Gérard Binot devant son labo en début de mission pendant le débarquement

ÉTUDES SUR LE THORON ET LE RADON

On trouve en suspension dans l'atmosphère des aérosols radioactifs provenant principalement de deux origines différentes :

  1. naturelle : produits de désintégration du radon et du thoron exhalés par les sols émergés, ou produits de désintégration d'éléments radiogéniques, c'est-à-dire apportés ou créés par le rayonnement cosmique.
  2. artificielle : produits de fission des explosions nucléaires.
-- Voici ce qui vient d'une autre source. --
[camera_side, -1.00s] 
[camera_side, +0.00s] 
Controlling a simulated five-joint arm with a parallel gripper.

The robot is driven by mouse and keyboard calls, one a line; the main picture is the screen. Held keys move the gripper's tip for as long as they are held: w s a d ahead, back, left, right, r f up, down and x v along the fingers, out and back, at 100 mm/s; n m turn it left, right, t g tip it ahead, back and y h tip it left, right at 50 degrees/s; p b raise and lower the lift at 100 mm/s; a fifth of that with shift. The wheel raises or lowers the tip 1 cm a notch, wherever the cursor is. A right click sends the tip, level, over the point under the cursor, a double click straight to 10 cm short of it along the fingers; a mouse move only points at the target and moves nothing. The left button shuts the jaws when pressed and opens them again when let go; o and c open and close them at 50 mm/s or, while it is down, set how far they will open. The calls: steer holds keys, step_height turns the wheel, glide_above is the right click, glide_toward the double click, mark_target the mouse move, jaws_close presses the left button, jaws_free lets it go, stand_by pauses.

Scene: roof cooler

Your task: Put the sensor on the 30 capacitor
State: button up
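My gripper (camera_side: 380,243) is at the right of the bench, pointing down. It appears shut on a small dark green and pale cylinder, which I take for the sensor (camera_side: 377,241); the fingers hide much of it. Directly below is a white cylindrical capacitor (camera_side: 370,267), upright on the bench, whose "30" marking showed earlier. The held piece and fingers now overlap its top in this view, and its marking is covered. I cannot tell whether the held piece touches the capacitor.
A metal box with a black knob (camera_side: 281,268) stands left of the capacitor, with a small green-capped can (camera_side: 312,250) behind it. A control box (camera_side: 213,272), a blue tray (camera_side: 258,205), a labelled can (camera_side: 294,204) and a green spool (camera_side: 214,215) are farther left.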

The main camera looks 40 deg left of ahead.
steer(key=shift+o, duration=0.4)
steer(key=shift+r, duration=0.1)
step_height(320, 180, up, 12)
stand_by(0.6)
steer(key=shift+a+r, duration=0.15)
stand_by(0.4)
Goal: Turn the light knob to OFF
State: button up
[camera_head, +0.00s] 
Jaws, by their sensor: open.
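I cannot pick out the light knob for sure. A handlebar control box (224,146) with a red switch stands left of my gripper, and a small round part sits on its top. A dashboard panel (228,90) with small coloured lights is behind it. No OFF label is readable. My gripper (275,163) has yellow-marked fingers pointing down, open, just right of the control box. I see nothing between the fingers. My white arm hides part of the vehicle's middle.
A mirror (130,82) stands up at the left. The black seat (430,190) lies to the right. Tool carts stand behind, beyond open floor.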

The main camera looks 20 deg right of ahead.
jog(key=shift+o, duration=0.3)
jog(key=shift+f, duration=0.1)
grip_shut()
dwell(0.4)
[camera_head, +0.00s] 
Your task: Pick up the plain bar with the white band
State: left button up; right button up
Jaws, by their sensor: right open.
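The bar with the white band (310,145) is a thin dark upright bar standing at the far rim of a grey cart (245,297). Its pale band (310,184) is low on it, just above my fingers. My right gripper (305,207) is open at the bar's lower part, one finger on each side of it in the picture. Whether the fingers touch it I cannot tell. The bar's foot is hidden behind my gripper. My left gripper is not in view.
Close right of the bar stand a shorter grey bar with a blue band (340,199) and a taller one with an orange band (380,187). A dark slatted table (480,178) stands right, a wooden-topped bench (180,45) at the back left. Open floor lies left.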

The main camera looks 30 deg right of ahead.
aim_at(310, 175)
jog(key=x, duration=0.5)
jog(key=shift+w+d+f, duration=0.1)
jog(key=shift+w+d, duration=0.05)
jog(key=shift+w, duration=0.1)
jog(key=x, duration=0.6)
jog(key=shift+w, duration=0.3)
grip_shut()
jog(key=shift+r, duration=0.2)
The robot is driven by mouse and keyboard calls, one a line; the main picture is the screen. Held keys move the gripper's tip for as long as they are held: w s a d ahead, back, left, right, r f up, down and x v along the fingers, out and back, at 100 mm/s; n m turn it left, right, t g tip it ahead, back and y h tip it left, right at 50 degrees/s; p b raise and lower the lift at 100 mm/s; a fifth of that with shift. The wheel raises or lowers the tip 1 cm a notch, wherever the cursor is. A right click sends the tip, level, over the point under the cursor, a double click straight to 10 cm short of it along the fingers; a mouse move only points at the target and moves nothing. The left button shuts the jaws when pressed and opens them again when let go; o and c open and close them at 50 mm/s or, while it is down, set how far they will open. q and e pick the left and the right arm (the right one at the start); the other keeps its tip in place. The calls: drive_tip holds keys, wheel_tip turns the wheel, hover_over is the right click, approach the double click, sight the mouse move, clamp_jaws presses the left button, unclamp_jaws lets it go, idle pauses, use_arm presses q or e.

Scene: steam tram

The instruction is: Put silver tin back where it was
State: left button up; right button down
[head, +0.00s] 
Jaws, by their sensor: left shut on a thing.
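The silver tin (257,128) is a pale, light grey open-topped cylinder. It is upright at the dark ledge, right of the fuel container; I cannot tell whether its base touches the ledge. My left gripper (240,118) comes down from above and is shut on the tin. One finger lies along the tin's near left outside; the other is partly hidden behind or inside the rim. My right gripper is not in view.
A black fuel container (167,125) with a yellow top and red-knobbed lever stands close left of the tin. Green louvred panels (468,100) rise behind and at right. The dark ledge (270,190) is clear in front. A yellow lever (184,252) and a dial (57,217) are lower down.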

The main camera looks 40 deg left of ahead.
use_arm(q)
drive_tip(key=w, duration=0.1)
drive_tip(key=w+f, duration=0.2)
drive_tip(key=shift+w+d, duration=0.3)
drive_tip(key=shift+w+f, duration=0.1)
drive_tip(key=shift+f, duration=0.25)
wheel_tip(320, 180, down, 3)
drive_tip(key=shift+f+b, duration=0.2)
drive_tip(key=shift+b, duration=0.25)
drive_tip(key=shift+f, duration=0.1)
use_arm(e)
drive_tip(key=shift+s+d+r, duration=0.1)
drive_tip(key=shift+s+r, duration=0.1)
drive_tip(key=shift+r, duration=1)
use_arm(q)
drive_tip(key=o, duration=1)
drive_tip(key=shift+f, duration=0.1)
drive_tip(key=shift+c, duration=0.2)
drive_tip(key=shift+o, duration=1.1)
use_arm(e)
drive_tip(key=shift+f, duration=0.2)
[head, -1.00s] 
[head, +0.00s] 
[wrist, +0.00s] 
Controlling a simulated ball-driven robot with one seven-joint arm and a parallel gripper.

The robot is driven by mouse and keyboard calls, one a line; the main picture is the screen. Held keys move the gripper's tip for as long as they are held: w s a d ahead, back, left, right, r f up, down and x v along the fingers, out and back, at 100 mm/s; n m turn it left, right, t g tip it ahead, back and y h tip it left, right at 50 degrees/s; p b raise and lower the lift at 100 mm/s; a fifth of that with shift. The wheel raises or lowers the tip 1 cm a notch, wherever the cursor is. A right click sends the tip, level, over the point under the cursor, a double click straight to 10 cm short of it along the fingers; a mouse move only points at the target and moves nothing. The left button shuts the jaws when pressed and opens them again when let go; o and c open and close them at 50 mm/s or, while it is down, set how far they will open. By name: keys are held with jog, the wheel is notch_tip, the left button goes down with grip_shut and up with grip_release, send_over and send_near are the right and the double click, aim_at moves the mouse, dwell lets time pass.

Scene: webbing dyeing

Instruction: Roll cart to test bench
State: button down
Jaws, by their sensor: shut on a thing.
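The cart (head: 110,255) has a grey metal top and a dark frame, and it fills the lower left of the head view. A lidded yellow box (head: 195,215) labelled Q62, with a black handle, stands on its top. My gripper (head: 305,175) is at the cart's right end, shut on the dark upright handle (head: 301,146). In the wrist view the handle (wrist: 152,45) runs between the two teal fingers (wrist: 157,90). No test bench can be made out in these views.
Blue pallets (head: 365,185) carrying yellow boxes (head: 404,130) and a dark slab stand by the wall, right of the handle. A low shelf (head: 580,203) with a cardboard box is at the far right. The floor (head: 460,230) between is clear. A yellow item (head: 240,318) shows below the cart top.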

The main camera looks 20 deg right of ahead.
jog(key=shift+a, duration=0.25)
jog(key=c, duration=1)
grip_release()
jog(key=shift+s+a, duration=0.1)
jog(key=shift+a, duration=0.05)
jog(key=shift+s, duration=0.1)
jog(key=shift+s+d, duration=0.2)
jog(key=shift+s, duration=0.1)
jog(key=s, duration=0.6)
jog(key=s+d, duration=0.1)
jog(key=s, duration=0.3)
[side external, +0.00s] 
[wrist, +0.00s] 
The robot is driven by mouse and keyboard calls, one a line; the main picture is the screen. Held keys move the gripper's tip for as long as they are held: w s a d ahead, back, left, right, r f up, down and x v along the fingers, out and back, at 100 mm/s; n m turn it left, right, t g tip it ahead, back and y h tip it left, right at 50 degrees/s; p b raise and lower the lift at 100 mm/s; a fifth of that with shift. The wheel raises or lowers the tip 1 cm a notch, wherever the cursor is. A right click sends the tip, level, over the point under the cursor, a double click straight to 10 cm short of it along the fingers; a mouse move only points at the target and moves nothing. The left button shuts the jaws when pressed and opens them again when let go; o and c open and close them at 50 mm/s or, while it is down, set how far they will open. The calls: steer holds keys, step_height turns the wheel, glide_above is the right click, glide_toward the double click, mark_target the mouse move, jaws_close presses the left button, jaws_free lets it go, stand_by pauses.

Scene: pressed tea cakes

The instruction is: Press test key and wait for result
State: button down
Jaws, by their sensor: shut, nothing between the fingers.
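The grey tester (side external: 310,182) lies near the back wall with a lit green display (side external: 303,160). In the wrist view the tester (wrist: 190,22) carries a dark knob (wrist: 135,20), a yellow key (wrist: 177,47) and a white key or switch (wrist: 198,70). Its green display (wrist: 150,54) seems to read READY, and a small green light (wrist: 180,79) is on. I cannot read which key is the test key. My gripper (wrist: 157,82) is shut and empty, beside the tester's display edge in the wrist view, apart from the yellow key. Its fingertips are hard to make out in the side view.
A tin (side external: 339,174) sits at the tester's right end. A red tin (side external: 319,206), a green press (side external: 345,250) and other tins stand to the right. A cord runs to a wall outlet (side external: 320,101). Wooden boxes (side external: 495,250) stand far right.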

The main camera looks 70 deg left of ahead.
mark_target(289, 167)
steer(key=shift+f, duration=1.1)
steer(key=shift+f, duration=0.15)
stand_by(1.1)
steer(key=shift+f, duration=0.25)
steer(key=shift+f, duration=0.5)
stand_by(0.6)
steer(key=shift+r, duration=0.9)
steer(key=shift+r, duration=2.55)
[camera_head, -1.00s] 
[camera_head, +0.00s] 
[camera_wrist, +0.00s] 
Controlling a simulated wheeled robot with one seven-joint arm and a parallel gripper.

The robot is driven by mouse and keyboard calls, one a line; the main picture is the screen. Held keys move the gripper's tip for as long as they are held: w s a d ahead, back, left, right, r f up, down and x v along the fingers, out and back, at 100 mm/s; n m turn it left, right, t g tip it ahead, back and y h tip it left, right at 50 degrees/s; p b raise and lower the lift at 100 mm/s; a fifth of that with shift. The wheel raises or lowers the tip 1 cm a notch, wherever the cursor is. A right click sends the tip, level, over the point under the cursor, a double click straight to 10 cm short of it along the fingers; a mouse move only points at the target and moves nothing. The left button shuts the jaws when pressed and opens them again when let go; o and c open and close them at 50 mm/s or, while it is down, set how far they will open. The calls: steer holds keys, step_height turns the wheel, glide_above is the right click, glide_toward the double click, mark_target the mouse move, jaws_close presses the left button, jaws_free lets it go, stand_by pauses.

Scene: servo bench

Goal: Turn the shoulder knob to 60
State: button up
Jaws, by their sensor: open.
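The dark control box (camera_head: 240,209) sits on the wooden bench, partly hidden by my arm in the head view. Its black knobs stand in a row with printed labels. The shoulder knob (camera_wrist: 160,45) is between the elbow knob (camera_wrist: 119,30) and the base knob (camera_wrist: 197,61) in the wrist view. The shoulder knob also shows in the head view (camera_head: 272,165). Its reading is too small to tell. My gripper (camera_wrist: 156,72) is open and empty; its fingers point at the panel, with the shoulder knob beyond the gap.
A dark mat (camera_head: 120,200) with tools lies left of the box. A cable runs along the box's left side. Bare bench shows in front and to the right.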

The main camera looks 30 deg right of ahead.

Très schématiquement, les aérosols radioactifs naturels sont un traceur des mouvements de la très basse atmosphère et, par suite de leurs périodes radioactives, seuls les descendants du radon peuvent se trouver loin de leur source. Les aérosols radioactifs artificiels, généralement injectés dans la stratosphère, servent de traceur aux phénomènes d'injection d'air stratosphérique dans la basse atmosphère et ces dernières, se produisant aux latitudes moyennes, dans des zones étroitement délimitées. Finalement ils permettent de mesurer les vitesses de transfert méridien de l'atmosphère.

A l'intérieur du labo

Dans cette optique, au cours des premières années, les mesures les plus importantes ont été réalisées à bord des bateaux assurant le transport des expéditions antarctiques et subantarctiques, les mesures à poste fixe servant à jalonner le parcours des bateaux et à compenser l'absence de ceux-ci durant la plus grande partie de l'année.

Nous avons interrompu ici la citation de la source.